Why use a GIF maker?

GIFs add motion to stills, loop product demos, memes and UI clips without a video player — and work almost everywhere images do.

Benefits

  • Motion: Short loops grab attention in feeds and docs.
  • Video to GIF: Turn MP4 / WebM / MOV clips into shareable GIFs.
  • Image sequences: Merge ordered stills into one animation.
  • Control: Fps, delays, dimensions and quality balance size vs clarity.
  • Privacy: Frames are processed locally in the browser.

How GIF creation works

Frames are collected (from images or sampled from video), resized to your canvas, quantized to GIF‘s 256-color palette, then encoded with timing and optional dithering.

Encoding pipeline

  • Sampling: Video frames extracted at your fps up to max frames / duration caps.
  • Raster: Each frame is drawn to the output width × height.
  • Palette: Colors are reduced efficiently for GIF.
  • Timing: Per-frame delay controls playback speed.
  • Compression: GIF LZW and settings trim file size.
  • Output: A single looping .gif file is produced.

Features

  • Video → GIF: Clip-to-frames workflow with limits for performance.
  • Images → GIF: One frame per image in upload order.
  • Fps: Higher = smoother, larger files.
  • Size: Pixel width/height before encode.
  • Quality: Trade encoding detail vs speed and size.

When to use it

Short highlights, stickers, tutorials, reactions and lightweight animations where autoplay video is awkward.

Use cases

  • Social: Loops for posts and stories.
  • Websites: Hero loops and icons without video tags.
  • Clips: 5–15 s video slices usually give saner file sizes.
  • Storyboards: Step-through from still frames.
  • Support: Show clicks and UI flows quickly.

GIF facts

GIF uses 256 colors per frame — plan contrast and length accordingly.

Quick facts

  • 256 colors per frame is the GIF format limit.
  • Fps and dimensions drive file size more than length alone.
  • Smaller pixel sizes load faster on mobile.
  • GIF loops by default in most viewers.
  • Heavy dither + high fps inflate bytes.

Best practices

Start conservative on fps and pixels; preview before a long encode.

Checklist

  • Try 8–12 fps for a good smooth/size tradeoff.
  • Cap short clips when sourcing from video.
  • Preview timing after reordering frames.
  • Use compression tool if the GIF must be under a budget.
  • Test in the app where it will be shared.

When not to use GIF

  • Long HD video — prefer MP4 or WebM.
  • Audio needed — GIF has no sound.
  • Photo-real gradients — banding may show without dithering.
  • Strict color accuracy — use PNG or video.

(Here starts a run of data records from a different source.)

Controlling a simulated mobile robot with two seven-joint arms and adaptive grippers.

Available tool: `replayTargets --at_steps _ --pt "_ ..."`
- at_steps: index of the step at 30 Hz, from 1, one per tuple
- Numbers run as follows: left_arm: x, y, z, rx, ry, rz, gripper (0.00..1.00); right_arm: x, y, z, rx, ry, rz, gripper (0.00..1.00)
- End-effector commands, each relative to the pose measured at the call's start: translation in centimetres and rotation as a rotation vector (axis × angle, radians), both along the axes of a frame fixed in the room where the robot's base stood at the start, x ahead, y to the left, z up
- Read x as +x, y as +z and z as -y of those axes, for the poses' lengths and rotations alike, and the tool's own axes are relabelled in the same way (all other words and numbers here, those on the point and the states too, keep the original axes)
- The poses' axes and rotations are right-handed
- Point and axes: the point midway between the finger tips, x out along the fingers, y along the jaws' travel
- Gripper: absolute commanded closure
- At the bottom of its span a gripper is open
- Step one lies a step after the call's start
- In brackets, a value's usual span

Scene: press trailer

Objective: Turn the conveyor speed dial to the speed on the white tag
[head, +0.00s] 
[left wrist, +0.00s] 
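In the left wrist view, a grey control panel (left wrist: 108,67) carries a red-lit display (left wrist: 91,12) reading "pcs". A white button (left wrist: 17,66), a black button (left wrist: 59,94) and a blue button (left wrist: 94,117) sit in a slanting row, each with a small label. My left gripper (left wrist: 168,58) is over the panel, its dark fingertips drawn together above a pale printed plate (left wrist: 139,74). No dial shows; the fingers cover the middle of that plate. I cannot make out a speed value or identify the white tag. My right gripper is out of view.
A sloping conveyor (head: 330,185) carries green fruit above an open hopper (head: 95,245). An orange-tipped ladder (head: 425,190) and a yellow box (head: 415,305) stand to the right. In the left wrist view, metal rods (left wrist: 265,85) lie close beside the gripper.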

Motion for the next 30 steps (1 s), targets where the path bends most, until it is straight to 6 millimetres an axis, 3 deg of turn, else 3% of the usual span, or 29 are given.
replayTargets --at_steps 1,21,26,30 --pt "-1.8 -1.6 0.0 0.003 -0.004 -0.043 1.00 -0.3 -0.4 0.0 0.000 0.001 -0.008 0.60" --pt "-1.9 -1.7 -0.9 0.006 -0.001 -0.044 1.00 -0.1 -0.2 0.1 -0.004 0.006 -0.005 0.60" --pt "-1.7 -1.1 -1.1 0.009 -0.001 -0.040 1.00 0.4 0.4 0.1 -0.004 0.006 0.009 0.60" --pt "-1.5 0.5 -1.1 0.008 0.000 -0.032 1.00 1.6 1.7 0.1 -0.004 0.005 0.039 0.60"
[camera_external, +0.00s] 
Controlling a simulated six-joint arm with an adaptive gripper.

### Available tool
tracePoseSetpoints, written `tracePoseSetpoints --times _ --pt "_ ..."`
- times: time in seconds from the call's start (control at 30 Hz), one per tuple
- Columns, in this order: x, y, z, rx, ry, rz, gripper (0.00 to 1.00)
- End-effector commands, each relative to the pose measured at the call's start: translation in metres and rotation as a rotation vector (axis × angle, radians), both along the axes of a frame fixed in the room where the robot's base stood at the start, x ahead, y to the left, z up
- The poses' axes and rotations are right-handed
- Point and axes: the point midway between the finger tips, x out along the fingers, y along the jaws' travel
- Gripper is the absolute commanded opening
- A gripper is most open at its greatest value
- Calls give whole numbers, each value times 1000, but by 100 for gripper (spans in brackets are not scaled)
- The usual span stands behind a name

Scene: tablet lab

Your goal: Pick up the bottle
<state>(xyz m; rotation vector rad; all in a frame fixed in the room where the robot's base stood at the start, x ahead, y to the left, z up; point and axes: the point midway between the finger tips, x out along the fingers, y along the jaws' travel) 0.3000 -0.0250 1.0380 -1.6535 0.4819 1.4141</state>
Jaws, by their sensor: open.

Processed with browser canvas APIs, gif.js and client-side frame extraction.

FAQ

How do I make a GIF from several images?

Upload images in order, set fps and delays, extract frames if you edit per frame, then Create GIF. Drag frames to reorder.

Can I convert video to GIF?

Yes — MP4, WebM, MOV. Shorter segments and lower fps keep files usable; the tool respects max duration and max frames.

What fps should I pick?

10–12 fps is a common default. Higher fps is smoother but heavier; 5–8 fps is smaller and choppier.

How do I shrink GIF file size?

Lower fps, fewer frames, smaller width/height, lower quality, shorter source clip, and optionally color optimization.

Is there a practical size limit?

No fixed cap, but multi‑MB GIFs hurt page speed; aim small for web, often under ~5 MB.

Does the GIF loop?

Yes — typical GIFs loop forever, which is what this encoder targets.

Are my files uploaded?

No. Decoding and encoding run in your browser; media does not leave your device.